■ **Data records**
* begin *

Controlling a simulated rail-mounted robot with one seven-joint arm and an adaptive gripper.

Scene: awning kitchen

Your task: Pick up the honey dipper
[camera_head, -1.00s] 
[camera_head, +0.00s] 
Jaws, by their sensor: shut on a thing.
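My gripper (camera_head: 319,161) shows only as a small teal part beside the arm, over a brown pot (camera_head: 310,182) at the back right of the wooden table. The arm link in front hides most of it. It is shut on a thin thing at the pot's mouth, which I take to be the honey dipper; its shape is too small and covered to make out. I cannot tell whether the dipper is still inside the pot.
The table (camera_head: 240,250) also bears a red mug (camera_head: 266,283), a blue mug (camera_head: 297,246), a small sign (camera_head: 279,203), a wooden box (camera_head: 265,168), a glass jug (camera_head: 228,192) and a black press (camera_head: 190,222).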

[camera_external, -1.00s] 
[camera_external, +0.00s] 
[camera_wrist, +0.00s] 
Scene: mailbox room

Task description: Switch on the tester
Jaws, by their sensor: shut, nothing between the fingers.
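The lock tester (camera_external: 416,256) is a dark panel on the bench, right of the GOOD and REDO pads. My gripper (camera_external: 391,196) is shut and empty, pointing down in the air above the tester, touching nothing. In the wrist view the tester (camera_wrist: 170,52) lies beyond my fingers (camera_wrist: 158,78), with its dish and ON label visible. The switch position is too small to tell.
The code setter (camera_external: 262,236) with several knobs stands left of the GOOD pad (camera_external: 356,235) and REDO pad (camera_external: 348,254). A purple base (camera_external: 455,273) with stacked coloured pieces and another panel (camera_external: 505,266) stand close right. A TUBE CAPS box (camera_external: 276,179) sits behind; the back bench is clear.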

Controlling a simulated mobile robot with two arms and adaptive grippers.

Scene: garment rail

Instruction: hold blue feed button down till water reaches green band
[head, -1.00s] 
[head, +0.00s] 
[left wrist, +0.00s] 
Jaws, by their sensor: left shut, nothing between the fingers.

* end *

■ **Set task**
Extract every line from the one containing "Task description: Switch on the tester" through the last line of the data, inclusive, exactly as written.

■ **Problem solution**
Task description: Switch on the tester
Jaws, by their sensor: shut, nothing between the fingers.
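The lock tester (camera_external: 416,256) is a dark panel on the bench, right of the GOOD and REDO pads. My gripper (camera_external: 391,196) is shut and empty, pointing down in the air above the tester, touching nothing. In the wrist view the tester (camera_wrist: 170,52) lies beyond my fingers (camera_wrist: 158,78), with its dish and ON label visible. The switch position is too small to tell.
The code setter (camera_external: 262,236) with several knobs stands left of the GOOD pad (camera_external: 356,235) and REDO pad (camera_external: 348,254). A purple base (camera_external: 455,273) with stacked coloured pieces and another panel (camera_external: 505,266) stand close right. A TUBE CAPS box (camera_external: 276,179) sits behind; the back bench is clear.

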Controlling a simulated mobile robot with two arms and adaptive grippers.

Scene: garment rail

Instruction: hold blue feed button down till water reaches green band
[head, -1.00s] 
[head, +0.00s] 
[left wrist, +0.00s] 
Jaws, by their sensor: left shut, nothing between the fingers.

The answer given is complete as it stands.